Wednesday, March 31, 2010

Conformity!


   So I wanted to demonstrate Conformity by choosing something that most of us do on a daily basis. Conformity is the tendency to alter our actions, thoughts, opinions, and behaviors in ways that are most like the group norms (Milgram & Sabini 1978). People tend to believe that they are not the conforming type, but for the most part we conform all the time. When you got into your tux/gown for prom or formal you were conforming! You're even conforming by wearing your underwear underneath your pants. 
I watched as people walked around the seal and I noticed myself following them around. When I first got here I didn't even know why I was walking around it, but I did it anyway, because everyone else was doing it. Later I heard about the rumor that if you cross or walk on the seal you are doomed to failure at SU. I know that whether or not I fail here at SU does not depend on me stepping on the giant seal, yet I still walk around it. Whenever I see people walk through the seal I'm filled with dread for the future... It's ridiculous how I have started to adapt this view of someone crossing the seal as being abnormal and scary. 
When I first came to SU and had no idea why I was walking around the seal, I was conforming under a normative influence. I was steering clear of the seal because I was afraid of what it would mean if I did walk on it. Would I be uncool for walking on it? Was it against the rules to walk on it? I wasn't about to commit social suicide just by stepping on a seal. People who deviate from the norm are rejected, disliked, and ridiculed (Deutsch & Gerard 1955). 
Later, after I learned the superstitious story behind the seal I could have begun to believe the superstition itself and started to walk around it for safety's safe. Had I started to believe the story as correct I would have been acting under an informational influence (Crutchfield 1955). The idea that following the collective wisdom of your peers is comforting and may provide you some kind of peace every time you mosey around that seal, "If I never step on it, I'll never FAIL!" Most of these people who begin to believe the information they are told are privately conforming. Private conformity, which can also be called true acceptance or conversion, occurs when we start to change our behavior as well as our mental perspectives on things (Allen 1965). 
For those of us who continue to maneuver around the seal without any fear of failure are publicly conforming. Public conformity, also known as compliance, is only an outward change of behavior. No inner thoughts or beliefs are altered in the process, you are just publicly pretending to do what is "normal." This type of conformity is associated with normative influence because people seek to fit in while still keeping their true perceptions and beliefs to themselves (Kelman 1961).
Personally I think the administration started the rumor about the seal to keep people off of it. If the number of students who stay off the seal each year began to walk on it, it would eventually be worn down and then the beloved seal would be ruined! haha


Allen, V.L. (1965). Situational factors in conformity. In L. Berkowitz (Ed.), Advances in Experimental Social Psychology, 2, 133-175.

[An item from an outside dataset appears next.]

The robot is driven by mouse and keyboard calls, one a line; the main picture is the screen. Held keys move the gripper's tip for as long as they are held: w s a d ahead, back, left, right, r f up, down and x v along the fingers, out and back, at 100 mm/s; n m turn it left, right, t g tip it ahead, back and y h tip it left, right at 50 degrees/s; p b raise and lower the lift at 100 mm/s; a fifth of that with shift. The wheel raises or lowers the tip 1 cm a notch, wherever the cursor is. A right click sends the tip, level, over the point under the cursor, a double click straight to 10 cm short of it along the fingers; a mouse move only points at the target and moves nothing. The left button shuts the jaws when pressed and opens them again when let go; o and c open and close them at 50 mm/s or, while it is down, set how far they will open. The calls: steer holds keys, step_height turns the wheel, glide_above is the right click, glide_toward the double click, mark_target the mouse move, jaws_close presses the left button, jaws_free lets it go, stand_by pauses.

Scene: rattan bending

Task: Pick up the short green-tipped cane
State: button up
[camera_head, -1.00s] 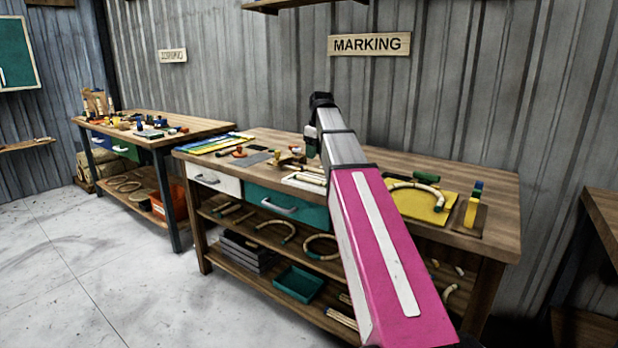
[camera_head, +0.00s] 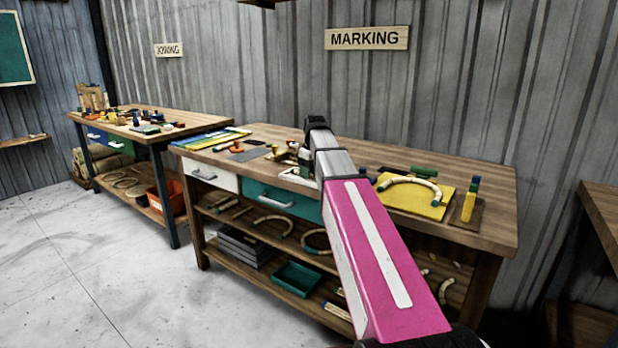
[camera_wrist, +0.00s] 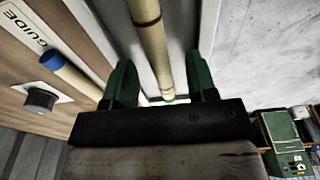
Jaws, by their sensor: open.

Crutchfield, R.S. (1955). Conformity and character. American Psychologist, 10, 195-198.

Deutsch, M., & Gerard, H.B. (1955). A study of normative and informational social influences upon individual judgement. Journal of Abnormal and Social Psychology, 51, 629-636.

Kelman, H.C. (1961). Processes of opinion change. Public Opinion Quarterly, 25, 57-78.

Milgram, S., & Sabini, J. (1978). On maintaining urban norms: A field experiment in the subway. In A. Baum, J.E. Singer, & S. Valins (Eds.), Advances in environmental psychology, (Vol. 1). Hillsdale, NJ: Erlbaum.